For me the highlights were watching the sun set each evening, lying on the top deck looking at the stars, getting up by 5am each morning to watch the first light and the sun rise and looking at the villages and imagining what life must be like living on the banks of the Amazon.

By day 3 the girls were desperate to get off of the boat, they both were describing it as the worst experience of their lives! There was the opportunity of getting off the boat 10 hours earlier (as we were running late due to all the stops) at a town and then getting a bus for an hour and a half. We decided to do this…. It was hell!! With a lot of other people we had to stand down with all the livestock and cargo, once we got to shore there were about 50 men waiting to jump on board, I presume to claim their cargo which had been transported down the river, they were waiting for noone! As we attempted to jump onto the muddy banks they were pushing us out of the way, it was everyone for themselves!! Somehow we managed to leap to the shore and get up the bank where a couple of motor taxi guys grabbed our bags, I was shouting to Mili ‘Just follow my bag!’ Jo was loaded into another one. We somehow got to the bus where I was ripped off by giving someone a 20 sole note and never getting my 16 sole change. Our belongings and us were loaded on to a local bus, the temperature was scorching and it was another ‘one of those experiences’!

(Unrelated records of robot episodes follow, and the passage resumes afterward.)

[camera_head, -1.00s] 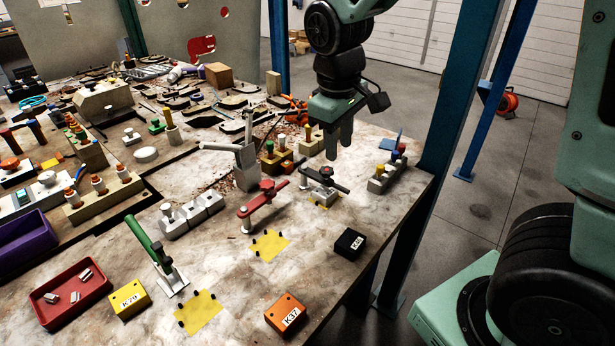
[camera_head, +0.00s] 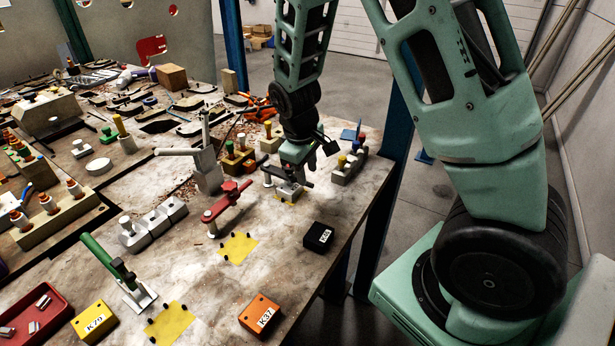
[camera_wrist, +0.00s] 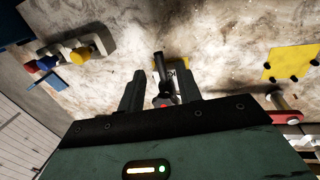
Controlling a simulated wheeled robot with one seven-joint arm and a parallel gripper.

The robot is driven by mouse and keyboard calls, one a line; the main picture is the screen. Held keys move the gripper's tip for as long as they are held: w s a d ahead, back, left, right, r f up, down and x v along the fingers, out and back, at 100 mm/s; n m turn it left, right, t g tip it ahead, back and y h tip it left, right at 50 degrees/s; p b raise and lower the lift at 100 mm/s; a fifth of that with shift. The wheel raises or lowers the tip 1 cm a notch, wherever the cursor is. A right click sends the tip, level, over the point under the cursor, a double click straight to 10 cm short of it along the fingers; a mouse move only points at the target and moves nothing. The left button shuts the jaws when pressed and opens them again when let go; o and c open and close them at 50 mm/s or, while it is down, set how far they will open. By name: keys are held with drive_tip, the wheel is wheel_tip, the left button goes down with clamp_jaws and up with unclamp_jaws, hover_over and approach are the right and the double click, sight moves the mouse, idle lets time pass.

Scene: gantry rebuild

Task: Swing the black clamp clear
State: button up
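The black clamp (camera_head: 284,188) stands on a small yellow patch near the right edge of the workbench, behind the red clamp (camera_head: 226,205). My gripper (camera_head: 288,166) is low, right over the black clamp, and hides part of it. In the wrist view my gripper (camera_wrist: 160,88) is open, with one finger on each side of the clamp's black bar (camera_wrist: 161,68). A gap shows between the bar and each finger. Whether the fingertips are level with the bar or above it, I cannot tell.
The red clamp stands close in front. A block with coloured knobs (camera_head: 348,166) is to the right and a grey upright lever (camera_head: 207,168) to the left. A black K-labelled box (camera_head: 319,237) and an orange box (camera_head: 260,314) lie nearer.

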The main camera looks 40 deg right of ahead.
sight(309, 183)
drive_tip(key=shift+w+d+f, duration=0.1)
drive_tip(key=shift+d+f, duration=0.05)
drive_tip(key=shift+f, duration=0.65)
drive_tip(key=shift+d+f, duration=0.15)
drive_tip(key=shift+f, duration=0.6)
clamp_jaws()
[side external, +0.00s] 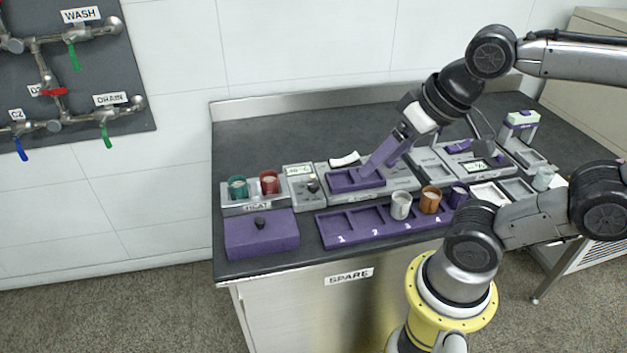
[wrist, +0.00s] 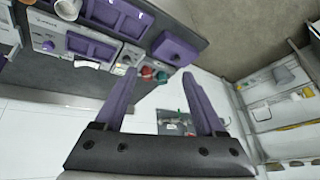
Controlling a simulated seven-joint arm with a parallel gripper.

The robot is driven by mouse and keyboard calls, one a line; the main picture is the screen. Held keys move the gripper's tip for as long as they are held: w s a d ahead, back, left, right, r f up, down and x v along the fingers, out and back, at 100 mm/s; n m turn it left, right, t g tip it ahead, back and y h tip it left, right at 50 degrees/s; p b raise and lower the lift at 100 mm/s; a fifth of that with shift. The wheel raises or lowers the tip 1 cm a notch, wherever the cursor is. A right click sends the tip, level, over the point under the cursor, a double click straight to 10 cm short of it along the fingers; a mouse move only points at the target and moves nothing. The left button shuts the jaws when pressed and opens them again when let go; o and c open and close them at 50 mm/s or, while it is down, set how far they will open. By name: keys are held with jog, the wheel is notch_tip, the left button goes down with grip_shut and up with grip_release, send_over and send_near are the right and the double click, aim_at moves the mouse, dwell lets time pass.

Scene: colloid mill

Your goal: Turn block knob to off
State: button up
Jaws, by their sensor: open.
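A grey heat block labelled HEAT (side external: 257,207) stands at the left of the bench, holding a green cup (side external: 238,187) and a red cup (side external: 269,182). Beside its right end is a small grey panel with a display (side external: 299,169) and a small dark knob (side external: 313,185). The knob's setting is too small to read. My gripper (side external: 376,165) is over the purple tray of the middle unit, right of the knob and apart from it. In the wrist view my gripper (wrist: 160,74) is open and empty, with the cups beyond the fingertips.
A numbered purple rack (side external: 330,232) with several cups lies along the front edge. A white object (side external: 344,159) lies behind the middle unit. Wall pipes (side external: 75,85) are at the left.

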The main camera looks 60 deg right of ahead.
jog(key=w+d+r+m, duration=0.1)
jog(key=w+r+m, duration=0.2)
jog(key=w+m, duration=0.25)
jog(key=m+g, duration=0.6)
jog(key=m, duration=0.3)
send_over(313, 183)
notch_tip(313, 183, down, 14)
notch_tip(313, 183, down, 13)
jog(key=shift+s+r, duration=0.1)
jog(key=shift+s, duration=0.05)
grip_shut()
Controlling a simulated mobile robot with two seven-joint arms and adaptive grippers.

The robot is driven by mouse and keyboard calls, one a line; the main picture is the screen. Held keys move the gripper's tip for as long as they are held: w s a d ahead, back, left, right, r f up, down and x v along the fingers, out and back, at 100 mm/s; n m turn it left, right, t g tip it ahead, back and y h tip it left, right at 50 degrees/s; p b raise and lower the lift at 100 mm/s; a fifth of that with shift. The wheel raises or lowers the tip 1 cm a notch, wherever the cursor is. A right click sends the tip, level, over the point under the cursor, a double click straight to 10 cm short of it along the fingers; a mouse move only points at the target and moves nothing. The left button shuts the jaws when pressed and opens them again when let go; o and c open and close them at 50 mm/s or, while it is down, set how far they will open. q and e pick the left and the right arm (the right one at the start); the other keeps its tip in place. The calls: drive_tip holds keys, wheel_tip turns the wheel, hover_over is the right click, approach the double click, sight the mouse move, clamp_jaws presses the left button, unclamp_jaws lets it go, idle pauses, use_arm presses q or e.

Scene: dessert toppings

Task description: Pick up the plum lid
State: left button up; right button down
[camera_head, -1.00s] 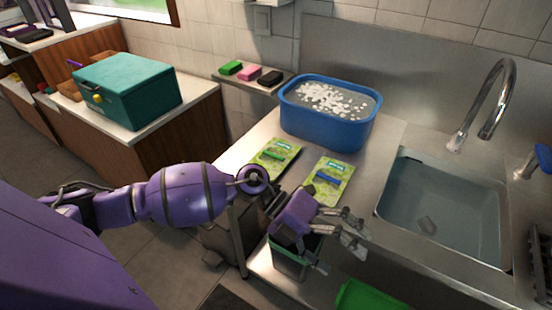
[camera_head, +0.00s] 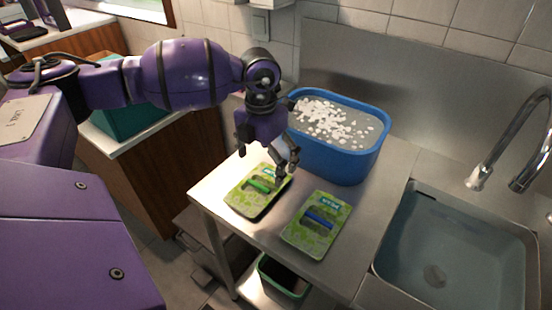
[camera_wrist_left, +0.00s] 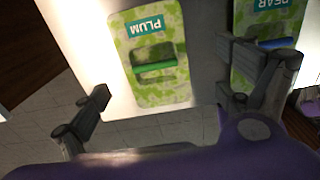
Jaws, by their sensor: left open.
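The plum lid (camera_head: 245,202) is a flat, green patterned rectangle with a green bar handle. It lies on the steel counter, left of a similar lid with a blue handle. The wrist view shows its "PLUM" label and green handle (camera_wrist_left: 155,69). My left gripper (camera_head: 264,162) hangs fingers down above the far part of the plum lid, open and empty. In the wrist view its fingers (camera_wrist_left: 172,112) are spread wide, with the lid between and ahead of them. My right gripper is not in view.
The pear lid (camera_head: 300,238) lies close to the right. A blue tub (camera_head: 343,163) with white pieces stands behind. A sink (camera_head: 455,262) is at the right. A green-rimmed bin (camera_head: 281,286) sits below the counter's front edge. A teal box is partly behind my arm.

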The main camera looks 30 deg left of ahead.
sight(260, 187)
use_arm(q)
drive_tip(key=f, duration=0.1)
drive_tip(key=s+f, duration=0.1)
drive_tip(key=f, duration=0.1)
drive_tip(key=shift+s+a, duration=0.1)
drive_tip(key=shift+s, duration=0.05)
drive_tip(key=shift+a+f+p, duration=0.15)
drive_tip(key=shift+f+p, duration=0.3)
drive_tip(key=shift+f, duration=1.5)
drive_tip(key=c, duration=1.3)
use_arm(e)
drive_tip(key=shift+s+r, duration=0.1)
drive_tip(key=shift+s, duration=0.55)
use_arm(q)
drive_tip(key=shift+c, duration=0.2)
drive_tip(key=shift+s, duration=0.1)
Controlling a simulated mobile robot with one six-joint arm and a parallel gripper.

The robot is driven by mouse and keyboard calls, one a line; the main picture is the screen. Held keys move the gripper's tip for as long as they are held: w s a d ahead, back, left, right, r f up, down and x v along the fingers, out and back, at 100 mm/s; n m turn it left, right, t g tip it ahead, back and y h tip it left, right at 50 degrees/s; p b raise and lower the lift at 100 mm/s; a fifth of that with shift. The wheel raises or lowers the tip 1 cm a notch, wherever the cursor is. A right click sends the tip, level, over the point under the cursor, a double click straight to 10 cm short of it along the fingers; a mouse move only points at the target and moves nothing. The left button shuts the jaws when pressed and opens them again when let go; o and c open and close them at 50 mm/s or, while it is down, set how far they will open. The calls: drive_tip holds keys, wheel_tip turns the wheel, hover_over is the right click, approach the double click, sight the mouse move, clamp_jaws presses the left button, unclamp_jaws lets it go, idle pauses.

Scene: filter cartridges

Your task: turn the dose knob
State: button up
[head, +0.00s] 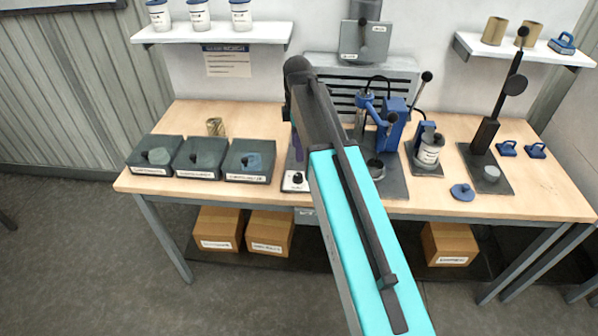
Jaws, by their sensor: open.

We have now made it to Iquitios and it is ridiculously hot. I have enjoyed the whole journey across the Andes and travelling up the Amazon. I keep telling the girls that it is something that not many people do and they will look back at it and realise what a great life experience it was!! They do not quite believe me at the moment! I am now going out to have a nice cold beer!

Tuesday, 2 November 2010

Made it to the Amazon baisin!




The journey today wasn’t too bad as in the last 6 months they have made a proper road and it only took 3 hours. I imagine if we had have come a year ago we would not have been able to have got here as there was torrential rain and there were minor land slides most of the way, with a dirt track it would have been impassable.

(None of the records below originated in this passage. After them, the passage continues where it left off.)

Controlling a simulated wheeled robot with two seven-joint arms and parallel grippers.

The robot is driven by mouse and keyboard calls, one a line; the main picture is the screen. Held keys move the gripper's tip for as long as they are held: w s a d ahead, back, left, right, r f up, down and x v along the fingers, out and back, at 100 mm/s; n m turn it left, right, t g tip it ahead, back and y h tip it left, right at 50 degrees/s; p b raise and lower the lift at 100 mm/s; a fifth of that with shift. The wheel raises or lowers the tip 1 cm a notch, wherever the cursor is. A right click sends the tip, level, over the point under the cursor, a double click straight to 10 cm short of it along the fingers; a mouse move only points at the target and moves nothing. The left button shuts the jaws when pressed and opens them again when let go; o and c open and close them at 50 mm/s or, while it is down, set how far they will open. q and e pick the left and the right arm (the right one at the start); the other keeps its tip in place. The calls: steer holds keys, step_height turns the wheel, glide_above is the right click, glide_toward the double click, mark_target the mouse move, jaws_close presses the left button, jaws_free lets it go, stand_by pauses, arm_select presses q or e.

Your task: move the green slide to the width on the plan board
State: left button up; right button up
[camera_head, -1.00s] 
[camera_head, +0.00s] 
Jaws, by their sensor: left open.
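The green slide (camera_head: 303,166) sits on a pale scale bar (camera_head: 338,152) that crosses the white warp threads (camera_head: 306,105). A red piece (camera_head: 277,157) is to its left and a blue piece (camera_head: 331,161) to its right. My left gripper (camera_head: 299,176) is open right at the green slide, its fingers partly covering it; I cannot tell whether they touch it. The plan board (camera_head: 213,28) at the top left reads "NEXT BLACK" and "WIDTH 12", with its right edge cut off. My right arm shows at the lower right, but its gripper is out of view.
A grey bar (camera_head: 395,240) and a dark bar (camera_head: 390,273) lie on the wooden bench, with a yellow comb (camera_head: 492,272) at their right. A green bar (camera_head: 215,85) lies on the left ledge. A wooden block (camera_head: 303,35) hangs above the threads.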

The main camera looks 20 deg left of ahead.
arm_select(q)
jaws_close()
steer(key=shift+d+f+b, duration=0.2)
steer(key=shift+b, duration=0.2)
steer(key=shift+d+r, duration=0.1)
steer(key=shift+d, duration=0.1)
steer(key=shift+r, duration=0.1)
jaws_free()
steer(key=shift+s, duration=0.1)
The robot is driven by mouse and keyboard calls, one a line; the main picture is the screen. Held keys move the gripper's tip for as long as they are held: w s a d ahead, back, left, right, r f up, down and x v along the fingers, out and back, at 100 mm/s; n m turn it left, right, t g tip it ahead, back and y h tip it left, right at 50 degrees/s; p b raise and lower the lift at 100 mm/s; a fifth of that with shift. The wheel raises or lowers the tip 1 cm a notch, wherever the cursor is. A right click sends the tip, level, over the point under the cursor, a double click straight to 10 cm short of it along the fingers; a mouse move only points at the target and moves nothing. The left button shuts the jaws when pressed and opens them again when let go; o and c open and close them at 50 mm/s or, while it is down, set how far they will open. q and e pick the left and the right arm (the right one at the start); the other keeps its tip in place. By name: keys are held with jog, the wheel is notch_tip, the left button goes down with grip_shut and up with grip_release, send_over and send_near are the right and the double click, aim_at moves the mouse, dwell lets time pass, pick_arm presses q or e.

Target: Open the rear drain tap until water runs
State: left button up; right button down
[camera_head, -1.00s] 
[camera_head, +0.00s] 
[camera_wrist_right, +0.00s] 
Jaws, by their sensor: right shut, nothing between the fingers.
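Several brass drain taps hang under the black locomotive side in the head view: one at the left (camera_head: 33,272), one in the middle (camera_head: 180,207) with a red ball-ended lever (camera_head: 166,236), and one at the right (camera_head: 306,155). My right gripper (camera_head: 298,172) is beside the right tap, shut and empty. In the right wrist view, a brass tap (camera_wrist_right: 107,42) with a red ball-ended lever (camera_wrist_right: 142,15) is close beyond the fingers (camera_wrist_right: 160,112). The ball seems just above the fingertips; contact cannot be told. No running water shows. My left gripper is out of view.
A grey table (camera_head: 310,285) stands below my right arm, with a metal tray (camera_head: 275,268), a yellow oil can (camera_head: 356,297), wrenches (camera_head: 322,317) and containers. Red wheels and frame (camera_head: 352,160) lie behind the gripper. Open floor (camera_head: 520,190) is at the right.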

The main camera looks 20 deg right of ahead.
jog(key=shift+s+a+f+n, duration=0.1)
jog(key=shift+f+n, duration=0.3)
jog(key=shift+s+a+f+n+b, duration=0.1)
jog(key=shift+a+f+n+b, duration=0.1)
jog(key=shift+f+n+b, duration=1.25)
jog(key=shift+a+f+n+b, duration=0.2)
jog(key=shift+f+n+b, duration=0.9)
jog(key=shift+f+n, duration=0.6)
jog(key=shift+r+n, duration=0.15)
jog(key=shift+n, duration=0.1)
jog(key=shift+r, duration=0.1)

When we arrived as usual we were seized by a hoard of taxi drivers (well tuk tuk drivers) our luggage was thrown into two before we could make up our mind what we were doing and we were driven to a posh hotel where a man who spoke good English invited us inside to discuss our options! This was obviously all a set up but we heard what he had to say, we knew the best boats to get to Iquitios were the Eduardo boats and that was who he worked for and who owned the hotel. After much discussion we decided to get a cabin as opposed to hammocks on the deck, it would have been fun to have been sleeping outside on hammocks but we would have had to have slept with all our gear and there is only a couple of toilets for a couple of hundred people, we’d also have to have bought a hammock each and blankets and a mosquito net, so we opted for a cabin. We also negotiated to stay in the hotel for tonight and go on a boat trip for the afternoon, all together for a posh hotel and breakfast, a 4 hour trip on a canoe boat and 3 days and 2 nights with food was £75 each, which is OK. (obviously by our standards it is really cheap but we are getting more used to Peruvian prices now!)

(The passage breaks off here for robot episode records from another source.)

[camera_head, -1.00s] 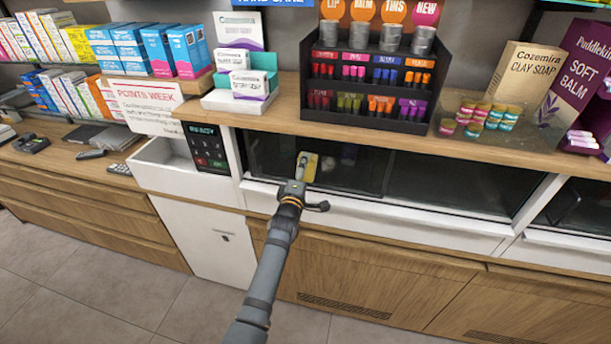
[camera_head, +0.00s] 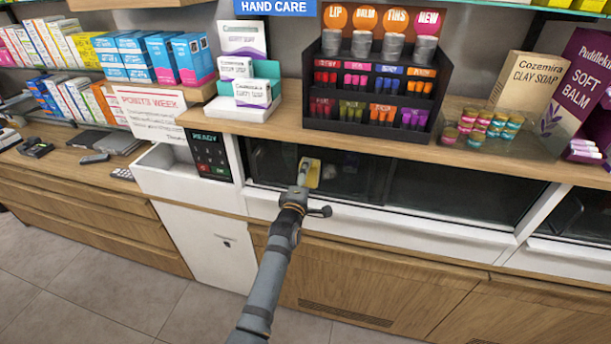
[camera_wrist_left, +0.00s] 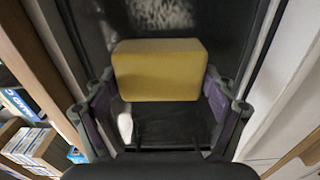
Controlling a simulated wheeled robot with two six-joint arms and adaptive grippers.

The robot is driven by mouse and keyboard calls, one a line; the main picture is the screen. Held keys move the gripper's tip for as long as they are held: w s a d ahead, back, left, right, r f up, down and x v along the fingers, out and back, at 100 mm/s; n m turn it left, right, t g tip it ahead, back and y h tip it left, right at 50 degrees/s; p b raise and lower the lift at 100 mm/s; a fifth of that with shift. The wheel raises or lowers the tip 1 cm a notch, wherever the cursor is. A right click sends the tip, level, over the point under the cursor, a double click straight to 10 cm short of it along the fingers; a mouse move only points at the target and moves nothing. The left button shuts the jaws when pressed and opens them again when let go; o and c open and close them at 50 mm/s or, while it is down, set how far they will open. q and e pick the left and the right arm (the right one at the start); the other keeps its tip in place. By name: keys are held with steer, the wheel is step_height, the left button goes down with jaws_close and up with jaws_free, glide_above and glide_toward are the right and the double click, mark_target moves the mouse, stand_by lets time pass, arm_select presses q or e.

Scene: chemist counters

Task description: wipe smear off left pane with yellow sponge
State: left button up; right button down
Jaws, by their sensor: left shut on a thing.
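The yellow sponge (camera_head: 314,174) is held at the left pane (camera_head: 268,160), a dark glass panel in the white-framed counter front. My left gripper (camera_head: 304,172) is shut on the sponge. In the left wrist view the sponge (camera_wrist_left: 158,70) sits between the two fingers, with the dark pane behind it. A whitish speckled smear (camera_wrist_left: 165,13) shows on the pane just above the sponge in that view. The sponge hides part of the pane, and I cannot tell whether it touches the glass. My right gripper is not in view.
A dark right pane (camera_head: 455,192) adjoins the left one. A wooden counter top (camera_head: 285,125) overhangs the panes and carries a black lip balm display (camera_head: 375,135), soap boxes and small jars. A keypad (camera_head: 210,153) is left of the pane.

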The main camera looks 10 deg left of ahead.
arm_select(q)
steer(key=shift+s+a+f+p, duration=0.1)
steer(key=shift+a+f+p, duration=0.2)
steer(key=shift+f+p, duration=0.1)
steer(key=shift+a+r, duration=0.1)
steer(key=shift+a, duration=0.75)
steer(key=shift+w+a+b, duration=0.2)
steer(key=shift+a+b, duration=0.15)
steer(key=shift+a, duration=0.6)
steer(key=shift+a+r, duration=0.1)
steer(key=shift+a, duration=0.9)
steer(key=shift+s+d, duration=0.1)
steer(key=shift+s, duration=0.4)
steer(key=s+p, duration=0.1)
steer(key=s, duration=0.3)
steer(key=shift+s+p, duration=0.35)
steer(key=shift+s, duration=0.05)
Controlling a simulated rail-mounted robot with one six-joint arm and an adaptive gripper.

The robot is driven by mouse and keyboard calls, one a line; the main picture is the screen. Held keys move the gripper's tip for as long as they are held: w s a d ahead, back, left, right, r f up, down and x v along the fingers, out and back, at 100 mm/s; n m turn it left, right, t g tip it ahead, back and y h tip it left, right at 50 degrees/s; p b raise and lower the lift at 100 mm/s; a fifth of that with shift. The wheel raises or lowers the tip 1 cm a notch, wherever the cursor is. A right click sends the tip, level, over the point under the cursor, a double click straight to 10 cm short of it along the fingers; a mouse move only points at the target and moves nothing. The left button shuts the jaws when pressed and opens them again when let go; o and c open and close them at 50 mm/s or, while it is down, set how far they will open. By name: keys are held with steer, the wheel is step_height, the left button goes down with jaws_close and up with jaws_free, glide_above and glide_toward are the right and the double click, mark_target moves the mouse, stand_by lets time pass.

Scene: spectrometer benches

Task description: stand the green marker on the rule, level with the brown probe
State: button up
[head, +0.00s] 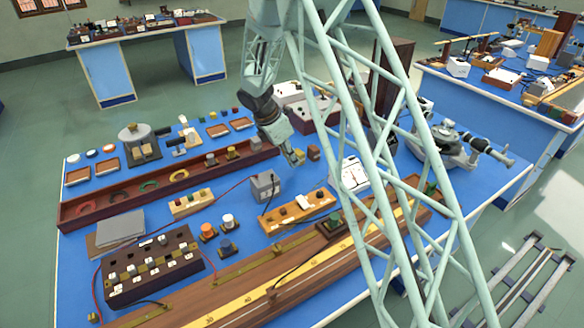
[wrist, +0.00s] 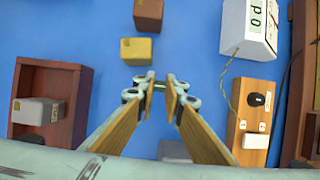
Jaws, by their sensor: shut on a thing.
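In the head view my gripper (head: 291,152) hangs over the blue bench beside a small yellow block, and the marker cannot be made out there. The yellow rule (head: 253,298) lies along the wooden board at the front of the bench, apart from my gripper. A small dark brown piece with a wire, perhaps the brown probe (head: 272,293), stands at the rule.
The yellow block (wrist: 137,51) and a brown block (wrist: 148,14) lie just beyond the fingertips. A wooden switch board (wrist: 252,115) and white meter (wrist: 249,28) stand to the right, a red-brown tray (wrist: 48,105) to the left. Blue bench shows between them.

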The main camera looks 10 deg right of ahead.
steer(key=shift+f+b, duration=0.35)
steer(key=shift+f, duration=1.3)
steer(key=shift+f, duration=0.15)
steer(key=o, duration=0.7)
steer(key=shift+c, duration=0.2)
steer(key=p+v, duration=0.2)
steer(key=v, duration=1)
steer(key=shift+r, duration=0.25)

Our trip up the river this afternoon was great. It felt so exciting to be on the river (it isn’t actually the Amazon but a tributary which runs into the Amazon). We saw lots of bright beautiful birds, river fish jumping all the time, a couple of river dolphins and a sloth up a tree! The sun was setting as we came back and the sky was beautiful. We are very lucky to be experiencing this!

Our boat supposedly leaves tomorrow afternoon, although times can and do regularly change, as it is a cargo boat it leaves when it has enough cargo (we were told today that the cargo and the people are only a rouse as the main cargo is coca leaves which are being smuggled in hidden compartments at the bottom of the boats… not sure how much of that I believe!). The trip should take 3 days and 2 nights. I will give a full report when we arrive in Iquitios!

Monday, 1 November 2010

And into the jungle...







Tried to get a taxi first thing to the nearest town on the route toward the jungle but noone wanted to take us. Luckily a guy who spoke English who worked at a tour agency bumped into us just at the right time and took us to the collective taxi rank and spoke to the people there and told them to get us to Tarapota. The taxis wait until they are full and then take you onto the next big town, each taxi driver carried the message of where we were headed and we were in and out of taxi's all day, well for at least 8 hours, but the system worked and we have made it to the foothills of the Amazon and the jungle!


As could be expected with the driving in Peru at times it was touch and go whether we would make it in one piece, especially in the midst of such a bad storm on top of a mountain that it was impossible to see anything out of the windscreen, but still the taxi driver managed to overtake on blind bends! We did come to a sudden halt when there was a landslide and we were stuck there for half an hour while people got out of their cars in the torrential rain to clean rocks and big stones, it was raining so hard that the mud and rocks were still sliding down the mountain, but one impatient driver suddenly decided to risk it and our taxi driver followed suit... amazingly we made it!


The vast awe inspiring mountains slowly started to turn into big hills and lush green jungle. There was so much to see, it was fascinating... so many animals and plants and people. I do have to wonder if Bernard Matthews has been over to Peru because for some reason there are an awful lot of turkeys just wandering around!


Tomorrow our final stretch to the port, it is a journey of about 6 hours on rough roads. We have all just started taking our malaria tablets!